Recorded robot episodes
* * *
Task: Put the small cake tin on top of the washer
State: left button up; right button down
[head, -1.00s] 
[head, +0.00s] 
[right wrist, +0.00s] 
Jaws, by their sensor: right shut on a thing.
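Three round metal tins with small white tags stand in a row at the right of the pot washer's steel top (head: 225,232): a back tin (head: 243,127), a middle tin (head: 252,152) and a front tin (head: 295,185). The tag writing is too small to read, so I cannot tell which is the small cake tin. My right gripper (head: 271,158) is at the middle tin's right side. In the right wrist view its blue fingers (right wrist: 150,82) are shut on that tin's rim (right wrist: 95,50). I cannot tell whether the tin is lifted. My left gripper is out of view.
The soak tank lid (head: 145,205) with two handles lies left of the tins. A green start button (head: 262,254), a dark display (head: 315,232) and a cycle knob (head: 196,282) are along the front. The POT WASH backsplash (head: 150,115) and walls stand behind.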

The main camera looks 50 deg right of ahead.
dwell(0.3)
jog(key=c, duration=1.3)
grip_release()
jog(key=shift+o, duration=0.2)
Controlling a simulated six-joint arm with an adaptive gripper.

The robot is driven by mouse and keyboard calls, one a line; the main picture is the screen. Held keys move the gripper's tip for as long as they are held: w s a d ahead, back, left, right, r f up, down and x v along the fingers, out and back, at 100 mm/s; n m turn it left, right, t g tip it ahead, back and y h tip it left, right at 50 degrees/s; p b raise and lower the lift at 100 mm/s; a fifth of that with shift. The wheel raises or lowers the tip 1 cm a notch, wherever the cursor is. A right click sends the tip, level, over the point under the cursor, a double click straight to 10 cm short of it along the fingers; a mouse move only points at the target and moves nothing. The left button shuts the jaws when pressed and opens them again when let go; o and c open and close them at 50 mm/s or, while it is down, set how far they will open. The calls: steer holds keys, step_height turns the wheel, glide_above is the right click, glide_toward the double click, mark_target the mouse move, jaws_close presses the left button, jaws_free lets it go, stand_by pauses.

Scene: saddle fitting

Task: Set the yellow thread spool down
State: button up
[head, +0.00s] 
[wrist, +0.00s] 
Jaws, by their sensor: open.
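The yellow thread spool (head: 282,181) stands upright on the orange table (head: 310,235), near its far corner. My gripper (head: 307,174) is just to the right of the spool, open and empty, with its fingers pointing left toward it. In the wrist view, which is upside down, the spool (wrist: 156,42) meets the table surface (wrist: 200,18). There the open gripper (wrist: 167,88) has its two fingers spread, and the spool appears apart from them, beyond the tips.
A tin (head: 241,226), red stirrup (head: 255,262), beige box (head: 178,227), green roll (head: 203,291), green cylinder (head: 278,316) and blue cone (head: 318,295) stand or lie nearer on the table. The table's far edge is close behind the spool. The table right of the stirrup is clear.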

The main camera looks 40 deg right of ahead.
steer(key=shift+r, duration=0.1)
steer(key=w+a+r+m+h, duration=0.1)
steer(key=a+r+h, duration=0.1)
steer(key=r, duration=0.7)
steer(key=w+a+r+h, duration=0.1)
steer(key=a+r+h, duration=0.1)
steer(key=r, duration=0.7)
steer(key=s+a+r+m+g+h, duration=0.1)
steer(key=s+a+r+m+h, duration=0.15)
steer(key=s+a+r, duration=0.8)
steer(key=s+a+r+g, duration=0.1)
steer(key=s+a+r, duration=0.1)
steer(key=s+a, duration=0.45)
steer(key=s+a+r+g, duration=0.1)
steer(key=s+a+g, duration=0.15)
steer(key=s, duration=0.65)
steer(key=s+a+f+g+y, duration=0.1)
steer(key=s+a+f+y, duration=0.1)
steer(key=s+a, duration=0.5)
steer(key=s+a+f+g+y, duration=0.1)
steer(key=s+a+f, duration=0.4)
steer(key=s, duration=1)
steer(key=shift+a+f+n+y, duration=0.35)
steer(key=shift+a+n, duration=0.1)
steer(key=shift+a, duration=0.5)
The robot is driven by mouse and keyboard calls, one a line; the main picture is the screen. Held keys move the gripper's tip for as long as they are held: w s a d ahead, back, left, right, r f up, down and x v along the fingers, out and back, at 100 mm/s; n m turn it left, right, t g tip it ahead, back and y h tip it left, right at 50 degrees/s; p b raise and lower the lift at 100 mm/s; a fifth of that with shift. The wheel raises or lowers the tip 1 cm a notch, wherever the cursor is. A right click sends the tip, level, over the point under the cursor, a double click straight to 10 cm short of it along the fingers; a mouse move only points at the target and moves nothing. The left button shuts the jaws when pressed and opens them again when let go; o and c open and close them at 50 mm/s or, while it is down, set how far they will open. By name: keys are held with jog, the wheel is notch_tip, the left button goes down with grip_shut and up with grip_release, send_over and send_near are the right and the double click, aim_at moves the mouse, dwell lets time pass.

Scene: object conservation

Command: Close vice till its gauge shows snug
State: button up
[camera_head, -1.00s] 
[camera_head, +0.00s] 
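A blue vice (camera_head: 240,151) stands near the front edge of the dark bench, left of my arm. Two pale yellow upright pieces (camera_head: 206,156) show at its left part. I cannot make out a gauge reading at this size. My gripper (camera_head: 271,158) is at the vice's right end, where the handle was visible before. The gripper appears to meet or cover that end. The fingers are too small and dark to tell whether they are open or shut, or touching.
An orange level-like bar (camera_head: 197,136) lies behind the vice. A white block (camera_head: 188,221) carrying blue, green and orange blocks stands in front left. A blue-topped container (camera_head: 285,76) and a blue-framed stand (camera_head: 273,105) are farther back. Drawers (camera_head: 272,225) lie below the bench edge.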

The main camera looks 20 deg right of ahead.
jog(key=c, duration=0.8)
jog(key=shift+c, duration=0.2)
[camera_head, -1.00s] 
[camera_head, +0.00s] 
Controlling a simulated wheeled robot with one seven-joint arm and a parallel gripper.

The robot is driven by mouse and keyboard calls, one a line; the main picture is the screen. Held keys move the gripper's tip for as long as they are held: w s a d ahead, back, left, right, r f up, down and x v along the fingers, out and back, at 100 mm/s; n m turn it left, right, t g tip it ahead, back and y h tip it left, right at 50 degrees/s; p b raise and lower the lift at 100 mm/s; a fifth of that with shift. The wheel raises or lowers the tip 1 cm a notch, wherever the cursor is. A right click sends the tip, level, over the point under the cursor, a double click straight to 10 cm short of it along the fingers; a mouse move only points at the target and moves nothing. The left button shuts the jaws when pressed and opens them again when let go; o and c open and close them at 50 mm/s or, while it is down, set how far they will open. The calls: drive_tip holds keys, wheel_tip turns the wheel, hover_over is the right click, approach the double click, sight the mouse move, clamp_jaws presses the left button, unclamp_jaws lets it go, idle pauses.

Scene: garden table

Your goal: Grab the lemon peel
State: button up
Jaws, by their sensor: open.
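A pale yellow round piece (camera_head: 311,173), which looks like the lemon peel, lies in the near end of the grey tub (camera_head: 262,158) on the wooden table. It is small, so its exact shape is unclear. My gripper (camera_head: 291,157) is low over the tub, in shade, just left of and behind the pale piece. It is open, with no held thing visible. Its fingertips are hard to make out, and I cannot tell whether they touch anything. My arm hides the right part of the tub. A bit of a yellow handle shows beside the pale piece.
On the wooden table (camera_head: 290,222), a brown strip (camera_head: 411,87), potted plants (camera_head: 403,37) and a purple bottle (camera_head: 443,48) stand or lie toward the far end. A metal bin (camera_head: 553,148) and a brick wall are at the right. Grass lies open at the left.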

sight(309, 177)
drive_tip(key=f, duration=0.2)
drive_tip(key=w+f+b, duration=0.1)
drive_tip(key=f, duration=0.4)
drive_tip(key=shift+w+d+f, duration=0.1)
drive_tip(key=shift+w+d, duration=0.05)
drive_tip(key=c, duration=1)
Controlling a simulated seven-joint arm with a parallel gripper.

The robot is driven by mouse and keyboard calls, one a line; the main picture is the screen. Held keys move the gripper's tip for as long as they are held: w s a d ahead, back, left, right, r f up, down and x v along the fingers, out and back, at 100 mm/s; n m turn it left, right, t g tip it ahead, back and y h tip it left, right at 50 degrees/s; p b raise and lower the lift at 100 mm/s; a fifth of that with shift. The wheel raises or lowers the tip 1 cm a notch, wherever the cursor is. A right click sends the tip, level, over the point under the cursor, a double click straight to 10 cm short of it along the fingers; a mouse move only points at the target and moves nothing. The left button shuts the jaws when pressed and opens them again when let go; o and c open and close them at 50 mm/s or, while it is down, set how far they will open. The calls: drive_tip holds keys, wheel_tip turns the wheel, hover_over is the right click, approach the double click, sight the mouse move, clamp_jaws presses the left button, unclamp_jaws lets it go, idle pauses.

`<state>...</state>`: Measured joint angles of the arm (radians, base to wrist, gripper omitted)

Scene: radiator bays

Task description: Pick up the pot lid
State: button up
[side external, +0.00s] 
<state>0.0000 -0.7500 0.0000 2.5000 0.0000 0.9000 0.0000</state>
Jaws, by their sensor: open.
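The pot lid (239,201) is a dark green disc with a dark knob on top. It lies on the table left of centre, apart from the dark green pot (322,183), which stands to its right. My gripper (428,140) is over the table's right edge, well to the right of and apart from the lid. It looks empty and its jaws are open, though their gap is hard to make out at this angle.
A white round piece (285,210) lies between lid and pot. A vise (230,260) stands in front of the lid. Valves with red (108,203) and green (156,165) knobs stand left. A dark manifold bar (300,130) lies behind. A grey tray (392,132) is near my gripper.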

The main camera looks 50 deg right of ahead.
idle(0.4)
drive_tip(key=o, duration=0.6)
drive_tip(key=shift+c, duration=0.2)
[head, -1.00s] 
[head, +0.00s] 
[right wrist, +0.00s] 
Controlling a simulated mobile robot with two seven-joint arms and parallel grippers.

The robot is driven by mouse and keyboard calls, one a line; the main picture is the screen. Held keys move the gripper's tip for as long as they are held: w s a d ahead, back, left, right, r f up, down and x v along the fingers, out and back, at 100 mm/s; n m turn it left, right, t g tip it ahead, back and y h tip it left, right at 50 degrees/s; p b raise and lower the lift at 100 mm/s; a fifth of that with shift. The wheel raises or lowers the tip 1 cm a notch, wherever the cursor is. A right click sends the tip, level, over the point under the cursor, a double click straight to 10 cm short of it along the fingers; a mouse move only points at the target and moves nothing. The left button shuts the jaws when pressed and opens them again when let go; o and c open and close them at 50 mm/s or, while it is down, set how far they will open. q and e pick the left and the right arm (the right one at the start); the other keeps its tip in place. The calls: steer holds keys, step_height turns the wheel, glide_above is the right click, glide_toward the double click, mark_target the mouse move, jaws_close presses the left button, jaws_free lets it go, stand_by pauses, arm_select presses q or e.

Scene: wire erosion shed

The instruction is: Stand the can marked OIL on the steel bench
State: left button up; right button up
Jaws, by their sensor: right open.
* * *
-- Directions --
Gather each line in these records that contains the string "Task".

-- Answer to the problem --
Task: Put the small cake tin on top of the washer
Task: Set the yellow thread spool down
Task description: Pick up the pot lid

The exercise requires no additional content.